— Start Data —
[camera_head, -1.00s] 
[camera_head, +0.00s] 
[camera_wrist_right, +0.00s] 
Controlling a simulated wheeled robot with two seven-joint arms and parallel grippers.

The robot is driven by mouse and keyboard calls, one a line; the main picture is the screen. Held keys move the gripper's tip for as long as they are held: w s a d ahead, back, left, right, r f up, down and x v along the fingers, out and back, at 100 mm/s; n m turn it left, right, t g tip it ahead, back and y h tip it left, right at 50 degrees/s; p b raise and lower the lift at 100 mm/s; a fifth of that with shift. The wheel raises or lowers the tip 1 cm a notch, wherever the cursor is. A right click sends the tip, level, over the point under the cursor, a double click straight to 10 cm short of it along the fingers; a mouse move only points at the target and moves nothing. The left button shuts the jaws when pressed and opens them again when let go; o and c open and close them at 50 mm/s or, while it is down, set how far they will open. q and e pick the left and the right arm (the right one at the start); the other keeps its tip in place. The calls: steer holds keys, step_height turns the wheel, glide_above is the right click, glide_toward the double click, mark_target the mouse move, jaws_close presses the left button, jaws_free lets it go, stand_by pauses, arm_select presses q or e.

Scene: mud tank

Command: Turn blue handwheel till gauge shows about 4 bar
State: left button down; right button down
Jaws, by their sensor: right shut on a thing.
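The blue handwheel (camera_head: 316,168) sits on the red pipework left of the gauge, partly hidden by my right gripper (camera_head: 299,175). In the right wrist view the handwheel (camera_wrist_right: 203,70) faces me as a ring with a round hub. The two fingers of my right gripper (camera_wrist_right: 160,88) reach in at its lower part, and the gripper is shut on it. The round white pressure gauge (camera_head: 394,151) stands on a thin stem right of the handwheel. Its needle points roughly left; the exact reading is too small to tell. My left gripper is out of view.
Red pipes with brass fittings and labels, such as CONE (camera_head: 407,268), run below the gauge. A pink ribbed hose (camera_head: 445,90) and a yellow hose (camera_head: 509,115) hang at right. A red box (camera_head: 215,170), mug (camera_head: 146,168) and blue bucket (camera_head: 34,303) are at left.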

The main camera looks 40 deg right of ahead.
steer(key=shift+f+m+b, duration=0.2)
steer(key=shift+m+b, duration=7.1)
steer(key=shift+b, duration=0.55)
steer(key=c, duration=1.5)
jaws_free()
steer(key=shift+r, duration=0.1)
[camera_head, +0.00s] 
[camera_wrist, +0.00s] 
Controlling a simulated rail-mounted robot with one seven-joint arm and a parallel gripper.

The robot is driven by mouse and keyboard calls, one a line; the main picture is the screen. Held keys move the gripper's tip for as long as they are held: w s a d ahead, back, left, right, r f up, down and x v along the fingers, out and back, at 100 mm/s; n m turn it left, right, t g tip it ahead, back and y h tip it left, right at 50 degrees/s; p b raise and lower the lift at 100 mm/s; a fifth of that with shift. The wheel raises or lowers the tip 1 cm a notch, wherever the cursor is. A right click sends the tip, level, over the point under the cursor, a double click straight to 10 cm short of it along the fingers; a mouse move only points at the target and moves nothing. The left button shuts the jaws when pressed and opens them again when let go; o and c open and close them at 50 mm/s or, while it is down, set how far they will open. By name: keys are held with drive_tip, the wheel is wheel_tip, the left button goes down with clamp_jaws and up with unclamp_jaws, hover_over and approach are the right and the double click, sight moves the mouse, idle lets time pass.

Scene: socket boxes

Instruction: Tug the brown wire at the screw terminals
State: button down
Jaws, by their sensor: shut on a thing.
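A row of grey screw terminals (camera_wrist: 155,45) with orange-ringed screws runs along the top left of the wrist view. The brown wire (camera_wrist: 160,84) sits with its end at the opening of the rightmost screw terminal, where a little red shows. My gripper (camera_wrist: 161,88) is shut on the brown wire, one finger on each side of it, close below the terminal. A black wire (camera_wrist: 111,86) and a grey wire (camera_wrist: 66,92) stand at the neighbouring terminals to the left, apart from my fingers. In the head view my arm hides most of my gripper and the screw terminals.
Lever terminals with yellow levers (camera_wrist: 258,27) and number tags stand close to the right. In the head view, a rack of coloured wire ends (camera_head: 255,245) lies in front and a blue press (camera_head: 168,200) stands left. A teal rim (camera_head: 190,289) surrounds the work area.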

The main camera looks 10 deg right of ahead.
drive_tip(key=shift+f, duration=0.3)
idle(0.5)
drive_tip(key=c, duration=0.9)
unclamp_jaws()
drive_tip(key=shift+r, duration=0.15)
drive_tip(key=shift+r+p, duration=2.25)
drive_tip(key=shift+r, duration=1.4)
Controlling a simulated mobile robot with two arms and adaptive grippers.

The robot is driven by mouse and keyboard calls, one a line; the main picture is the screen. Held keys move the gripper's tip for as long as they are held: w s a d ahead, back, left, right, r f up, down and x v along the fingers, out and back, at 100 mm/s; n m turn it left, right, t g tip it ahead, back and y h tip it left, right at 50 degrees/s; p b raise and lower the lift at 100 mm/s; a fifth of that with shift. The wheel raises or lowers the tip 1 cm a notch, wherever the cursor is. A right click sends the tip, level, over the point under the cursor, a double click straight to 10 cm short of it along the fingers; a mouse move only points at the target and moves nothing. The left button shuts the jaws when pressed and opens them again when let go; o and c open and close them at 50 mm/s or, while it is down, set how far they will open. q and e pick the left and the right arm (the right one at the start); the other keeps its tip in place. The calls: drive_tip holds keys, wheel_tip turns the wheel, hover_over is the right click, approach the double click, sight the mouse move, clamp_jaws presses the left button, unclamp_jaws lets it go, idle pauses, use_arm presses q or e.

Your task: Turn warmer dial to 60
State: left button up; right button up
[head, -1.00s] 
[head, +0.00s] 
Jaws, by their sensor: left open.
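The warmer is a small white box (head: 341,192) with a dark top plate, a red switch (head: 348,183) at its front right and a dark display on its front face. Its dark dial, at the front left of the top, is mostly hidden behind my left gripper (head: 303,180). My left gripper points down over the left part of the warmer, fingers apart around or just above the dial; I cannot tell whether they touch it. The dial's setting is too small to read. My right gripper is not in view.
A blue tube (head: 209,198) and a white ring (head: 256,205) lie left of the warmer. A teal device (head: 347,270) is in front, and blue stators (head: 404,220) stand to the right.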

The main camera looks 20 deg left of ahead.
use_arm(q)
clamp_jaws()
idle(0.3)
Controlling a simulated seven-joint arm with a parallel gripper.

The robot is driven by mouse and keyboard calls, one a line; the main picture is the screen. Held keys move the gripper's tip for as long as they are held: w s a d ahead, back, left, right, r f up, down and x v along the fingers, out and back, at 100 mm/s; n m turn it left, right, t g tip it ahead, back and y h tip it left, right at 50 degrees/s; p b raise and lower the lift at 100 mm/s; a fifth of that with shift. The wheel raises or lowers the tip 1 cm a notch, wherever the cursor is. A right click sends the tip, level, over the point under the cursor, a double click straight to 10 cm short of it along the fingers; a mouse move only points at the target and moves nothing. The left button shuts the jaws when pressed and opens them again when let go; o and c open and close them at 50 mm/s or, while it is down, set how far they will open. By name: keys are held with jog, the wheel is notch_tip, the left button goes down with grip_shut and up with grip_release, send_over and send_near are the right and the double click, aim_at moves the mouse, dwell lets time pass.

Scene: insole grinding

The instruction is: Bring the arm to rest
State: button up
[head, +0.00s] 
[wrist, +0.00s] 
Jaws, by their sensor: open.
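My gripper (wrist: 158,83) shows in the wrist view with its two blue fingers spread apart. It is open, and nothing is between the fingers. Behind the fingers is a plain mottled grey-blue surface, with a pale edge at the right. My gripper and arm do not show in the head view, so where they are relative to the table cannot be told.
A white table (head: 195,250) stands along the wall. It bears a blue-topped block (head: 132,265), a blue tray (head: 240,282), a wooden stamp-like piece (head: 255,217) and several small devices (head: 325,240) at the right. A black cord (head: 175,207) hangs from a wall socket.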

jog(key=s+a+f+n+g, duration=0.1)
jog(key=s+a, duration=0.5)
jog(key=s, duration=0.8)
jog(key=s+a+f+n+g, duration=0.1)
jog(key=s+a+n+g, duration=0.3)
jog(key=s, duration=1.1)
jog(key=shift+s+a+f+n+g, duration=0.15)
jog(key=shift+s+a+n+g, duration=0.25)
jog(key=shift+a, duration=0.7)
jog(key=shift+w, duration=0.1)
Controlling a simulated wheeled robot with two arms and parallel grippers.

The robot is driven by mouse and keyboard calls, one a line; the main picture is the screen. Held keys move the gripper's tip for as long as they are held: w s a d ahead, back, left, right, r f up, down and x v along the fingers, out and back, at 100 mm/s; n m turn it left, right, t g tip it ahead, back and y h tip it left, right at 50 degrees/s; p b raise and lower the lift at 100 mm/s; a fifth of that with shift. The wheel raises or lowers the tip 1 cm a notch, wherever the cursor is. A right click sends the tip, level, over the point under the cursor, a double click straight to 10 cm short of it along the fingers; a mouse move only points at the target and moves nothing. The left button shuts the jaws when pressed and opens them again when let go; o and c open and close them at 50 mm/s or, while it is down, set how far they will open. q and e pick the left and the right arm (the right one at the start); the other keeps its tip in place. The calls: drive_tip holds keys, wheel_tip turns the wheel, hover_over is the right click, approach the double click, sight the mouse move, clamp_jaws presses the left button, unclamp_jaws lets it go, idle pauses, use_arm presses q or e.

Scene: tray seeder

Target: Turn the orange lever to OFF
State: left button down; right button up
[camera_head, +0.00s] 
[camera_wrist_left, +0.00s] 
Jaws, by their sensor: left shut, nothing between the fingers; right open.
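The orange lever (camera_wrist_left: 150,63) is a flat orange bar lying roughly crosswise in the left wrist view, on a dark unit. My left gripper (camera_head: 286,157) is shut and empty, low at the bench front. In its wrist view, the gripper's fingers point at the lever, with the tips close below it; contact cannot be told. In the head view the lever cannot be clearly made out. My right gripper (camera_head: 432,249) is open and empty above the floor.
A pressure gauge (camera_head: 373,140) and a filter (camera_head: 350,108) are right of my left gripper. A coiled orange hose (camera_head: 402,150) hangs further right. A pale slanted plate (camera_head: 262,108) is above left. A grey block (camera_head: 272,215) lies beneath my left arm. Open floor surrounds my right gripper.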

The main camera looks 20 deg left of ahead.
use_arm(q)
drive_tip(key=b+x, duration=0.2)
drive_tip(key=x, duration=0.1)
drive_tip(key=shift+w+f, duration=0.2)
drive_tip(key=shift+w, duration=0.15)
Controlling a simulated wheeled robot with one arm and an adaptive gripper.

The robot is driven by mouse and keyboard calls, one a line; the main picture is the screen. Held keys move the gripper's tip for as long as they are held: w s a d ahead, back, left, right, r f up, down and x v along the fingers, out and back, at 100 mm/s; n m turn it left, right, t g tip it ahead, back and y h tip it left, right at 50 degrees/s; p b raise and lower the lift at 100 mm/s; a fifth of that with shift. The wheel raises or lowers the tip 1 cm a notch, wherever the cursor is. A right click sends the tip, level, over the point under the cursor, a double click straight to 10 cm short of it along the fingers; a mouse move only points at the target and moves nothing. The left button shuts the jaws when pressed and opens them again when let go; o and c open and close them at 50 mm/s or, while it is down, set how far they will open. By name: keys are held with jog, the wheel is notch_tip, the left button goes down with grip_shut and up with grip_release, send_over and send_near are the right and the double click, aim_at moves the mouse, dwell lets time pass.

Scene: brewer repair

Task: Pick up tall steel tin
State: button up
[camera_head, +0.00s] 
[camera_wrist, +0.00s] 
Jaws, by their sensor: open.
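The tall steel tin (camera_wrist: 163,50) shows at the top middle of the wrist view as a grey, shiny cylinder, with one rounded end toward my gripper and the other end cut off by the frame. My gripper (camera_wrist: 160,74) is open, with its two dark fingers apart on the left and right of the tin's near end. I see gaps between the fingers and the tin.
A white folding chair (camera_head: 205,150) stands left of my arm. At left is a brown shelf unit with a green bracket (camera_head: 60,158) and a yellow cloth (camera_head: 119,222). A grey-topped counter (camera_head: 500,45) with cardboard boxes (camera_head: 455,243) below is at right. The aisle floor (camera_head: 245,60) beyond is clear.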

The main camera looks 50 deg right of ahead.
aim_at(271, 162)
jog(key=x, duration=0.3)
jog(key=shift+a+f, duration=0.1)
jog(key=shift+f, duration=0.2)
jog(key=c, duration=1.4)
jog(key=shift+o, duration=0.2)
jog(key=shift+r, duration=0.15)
— End Data —
Written problem
In the data above, how many lines contain the string "simulated"? Answer with the number only.

Answer for the task
6